Oh. Bhikkhus. Go your way spreading the Dhamma and each should take his own path. No two need to go on the same route.” All other religious leaders too naturally fall into this category of concerned media personnel.

A modern counsellor need to have added more injunctions at a time as that which presaged the Koslande tragedy and even been mindful of these factors. Will the message really reach the intended recipient?

Can the message so conveyed be put into actual practice?

Is the message conveyed in a plausible manner that the recipients would act on it fast?

Unlike in the instance of the encounter of Pas Vaga Mahanun of the Isipathna Deer Park fame here is an occasion where life and death themselves are immediately involved. The gap between the disposer of the message and the recipient has been testified by quotes from the involved officers. The haughty disdain is evident.

Ea minissunta kochcharawath yanta kivva. Eth ahuve nay”

We told those people several times to go away. But they never did”.

Conjure a pack of obstinate bulls not heeding any advice. The matter ended there for the bureaucracy but tragedy followed killing hundreds.

Indifferent communication can be as bad as non-communication. One has to make a go of it, if this process is to succeed. The target group has to be netted where they can be netted the most. Crowded places as the fair, the village co-operative, the local bus stand are very suitable venues to disseminate important messages and for this, did those officers ever go round and halt at these places saying that the angry hill is moving, that the massive rock is sliding down? May be they could have been accused of raking up unnecessary fear. But that is better than seeing hordes of dead bodies.

Calamity

In any calamity, natural or otherwise, the ones at the bottom suffer the most. Come thunder, rain or floods. they get victimised first. A few years back a newspaper carried a grisly photo of five young girls electrocuted under a tree in our country. They had gone searching for firewood even as the clouds darkened and grew heavy with rain. The girls could have been even domestic servants afraid to go back to their working places without the firewood.

Needless to say none of the girls belonged to the upper class or even the middle class. Such miserable dramas too stalk only the poor. That those in the lower rungs move more with the natural elements need no reiteration. Flash a streak of lightning or let thunder make a little fuss, those used to soft and luxurious living ensconce themselves in bed. Their finely built houses would even last up to doomsday and never would accompany eroding earth.

Hence more vigilance regarding communication that percolates down to the masses is very much in need. There are whole Ministries and Departments delegated this task and endowed with all equipment mostly electronic and starkly modern (imported fresh from the west), but it is usually the glamorous aspects they are in pursuit such as the doings of politicians and the haloes of men and women already in the limelight.

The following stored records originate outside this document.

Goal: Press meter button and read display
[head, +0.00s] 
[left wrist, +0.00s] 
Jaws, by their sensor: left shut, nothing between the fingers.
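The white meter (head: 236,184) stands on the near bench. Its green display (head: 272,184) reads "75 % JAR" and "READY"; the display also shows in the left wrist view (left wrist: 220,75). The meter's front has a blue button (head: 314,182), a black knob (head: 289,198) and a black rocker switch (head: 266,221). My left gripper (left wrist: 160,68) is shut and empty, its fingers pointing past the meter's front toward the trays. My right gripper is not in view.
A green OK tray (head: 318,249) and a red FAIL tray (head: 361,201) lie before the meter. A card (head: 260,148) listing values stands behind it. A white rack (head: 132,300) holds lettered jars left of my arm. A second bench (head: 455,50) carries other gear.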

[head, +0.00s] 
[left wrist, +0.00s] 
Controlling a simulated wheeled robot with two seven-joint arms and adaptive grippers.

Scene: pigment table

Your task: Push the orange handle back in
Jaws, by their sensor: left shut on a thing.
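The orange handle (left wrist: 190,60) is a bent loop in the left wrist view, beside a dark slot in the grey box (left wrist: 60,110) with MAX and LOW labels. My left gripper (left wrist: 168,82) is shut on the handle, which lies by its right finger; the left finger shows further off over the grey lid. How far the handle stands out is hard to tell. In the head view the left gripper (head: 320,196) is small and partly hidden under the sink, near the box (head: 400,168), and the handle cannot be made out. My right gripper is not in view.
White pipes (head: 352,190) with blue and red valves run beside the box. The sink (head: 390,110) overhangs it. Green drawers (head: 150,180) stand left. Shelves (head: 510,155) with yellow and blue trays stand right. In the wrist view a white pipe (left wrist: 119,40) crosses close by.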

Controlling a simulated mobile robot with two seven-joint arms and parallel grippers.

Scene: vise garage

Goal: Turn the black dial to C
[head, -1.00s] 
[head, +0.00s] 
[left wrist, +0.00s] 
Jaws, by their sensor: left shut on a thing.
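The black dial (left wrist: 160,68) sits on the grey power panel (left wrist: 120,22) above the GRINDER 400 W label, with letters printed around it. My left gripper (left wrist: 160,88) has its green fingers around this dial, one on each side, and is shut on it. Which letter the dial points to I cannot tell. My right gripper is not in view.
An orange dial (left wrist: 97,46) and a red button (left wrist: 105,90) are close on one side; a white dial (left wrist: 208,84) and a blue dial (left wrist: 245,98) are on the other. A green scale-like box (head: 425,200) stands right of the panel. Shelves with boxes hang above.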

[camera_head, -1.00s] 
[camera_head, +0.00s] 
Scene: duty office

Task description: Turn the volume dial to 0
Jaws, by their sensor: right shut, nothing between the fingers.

Crime publicity today has earned a place mostly due to the sensational aspect of it. Even that pays. There is an evil alternative, that is to chant, que sera sera, “whatever will be”. But that is a despicable alternative that decimates to zero valuable human life.

Better communication modes for the lowly and the poor and for those far from the capital, is what is needed. And of course the needs of those for whom good communication is a matter of life and death have to be especially considered.